From a Fibonacci retracement perspective, it is considered normal for a stock or index to retrace 38.2% or even 50% of an upward move. However, when trying to figure out where the actual top is/was, that's the most difficult part.
I begin to think that the NASDAQ-100 is going to break lower, and show DIVERGENCE from the PINK circled area of mid-August and that observation becomes what I think is a very good near-term test into next week, where I would look for the 21-day SMA to become a level of resistance.
Still, we may begin to see some lacking of bullish leadership taking place in the NH/NL breadth indications for the NASDAQ Composite. The NASDAQ-100 Bullish % ($BPNDX), which is "bear confirmed" status also saw a net loss of 2 stocks to point and figure sell signals today, and this different indicator of market internals has been weakening of late.

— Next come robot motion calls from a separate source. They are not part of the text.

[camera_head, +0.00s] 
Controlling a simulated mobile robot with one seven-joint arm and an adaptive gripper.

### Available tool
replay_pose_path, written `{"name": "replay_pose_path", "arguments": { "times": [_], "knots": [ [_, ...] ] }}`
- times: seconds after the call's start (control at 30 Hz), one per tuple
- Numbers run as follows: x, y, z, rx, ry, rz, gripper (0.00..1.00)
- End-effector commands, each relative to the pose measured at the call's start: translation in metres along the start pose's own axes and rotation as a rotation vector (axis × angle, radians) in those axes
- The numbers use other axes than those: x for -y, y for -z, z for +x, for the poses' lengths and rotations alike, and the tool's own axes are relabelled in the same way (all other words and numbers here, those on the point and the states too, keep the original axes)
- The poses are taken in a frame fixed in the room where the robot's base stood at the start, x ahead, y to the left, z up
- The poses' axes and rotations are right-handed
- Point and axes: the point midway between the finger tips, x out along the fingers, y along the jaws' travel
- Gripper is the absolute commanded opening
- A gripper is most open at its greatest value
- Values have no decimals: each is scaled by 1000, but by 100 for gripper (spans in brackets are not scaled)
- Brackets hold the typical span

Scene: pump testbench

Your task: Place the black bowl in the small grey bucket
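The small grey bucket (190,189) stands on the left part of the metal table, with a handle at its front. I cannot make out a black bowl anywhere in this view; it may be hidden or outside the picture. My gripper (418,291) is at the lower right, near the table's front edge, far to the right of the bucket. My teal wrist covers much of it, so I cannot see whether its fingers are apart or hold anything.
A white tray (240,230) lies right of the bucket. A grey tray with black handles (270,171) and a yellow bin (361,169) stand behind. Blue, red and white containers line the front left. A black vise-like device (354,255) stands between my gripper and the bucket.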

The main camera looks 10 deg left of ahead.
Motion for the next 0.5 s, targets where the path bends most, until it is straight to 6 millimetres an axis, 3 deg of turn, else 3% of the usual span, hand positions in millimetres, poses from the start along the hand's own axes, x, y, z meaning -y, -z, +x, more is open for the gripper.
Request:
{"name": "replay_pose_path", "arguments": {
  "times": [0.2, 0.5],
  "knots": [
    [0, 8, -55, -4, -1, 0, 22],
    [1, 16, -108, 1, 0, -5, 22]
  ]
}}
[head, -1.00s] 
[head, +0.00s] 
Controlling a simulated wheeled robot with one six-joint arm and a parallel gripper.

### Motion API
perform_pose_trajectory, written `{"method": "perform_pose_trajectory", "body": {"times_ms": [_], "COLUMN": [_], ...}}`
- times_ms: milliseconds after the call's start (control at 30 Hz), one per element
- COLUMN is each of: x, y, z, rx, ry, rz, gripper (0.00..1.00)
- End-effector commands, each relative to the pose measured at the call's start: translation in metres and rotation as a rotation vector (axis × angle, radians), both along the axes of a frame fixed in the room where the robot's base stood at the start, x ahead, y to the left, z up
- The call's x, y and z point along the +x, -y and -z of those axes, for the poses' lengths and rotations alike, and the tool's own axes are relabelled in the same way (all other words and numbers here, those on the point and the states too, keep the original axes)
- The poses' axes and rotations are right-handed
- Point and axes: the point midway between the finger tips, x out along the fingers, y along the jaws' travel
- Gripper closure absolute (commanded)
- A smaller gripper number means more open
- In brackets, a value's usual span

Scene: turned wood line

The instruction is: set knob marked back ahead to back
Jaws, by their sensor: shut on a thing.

As such, traders and investors are VERY ALERT TO WEAKNESS in this part of the market, and weakness below yesterday's lows would be views as a NEGATIVE.
S&P 500 Index Chart - Daily Interval
On a near-term basis, the starting to round out 21-day SMA becomes a focal point of near-term resistance, as does the little sliver zone of resistance near 1,047, where Monday's trade saw a pretty share break below that level. With option expiration this WEEK, I might add a little room for resistance to the WEEKLY Pivot of 1,052.50 for volatility. A break below 1,032 would be viewed as further weakness as discussed in last night's wrap.
I would continue to hold yesterday's profiled put in the SPX.
Today's trade saw no net change in the S&P 500 Bullish % ($BPSPX). Still "bull confirmed" at 79.2%.
Today's trade saw no net change in the narrower S&P 100 Bullish % ($BPOEX). Still "bull correction" status at 79.0%.
Dow Industrials Chart - Daily Intervals
I'm viewing 9,800 (give or take 10-points based on size of scale) and 9,600 (give or take 10-points) as a near-term consolidation range for the INDU. In past I've been more willing to buy this dip, but I'm a little more cautious with China trade developments, and yesterday's rather sharp decline in the dollar.
Today's trade saw no net change in the Dow Industrials Bullish % ($BPINDU) and still "bull correction" status at 80%.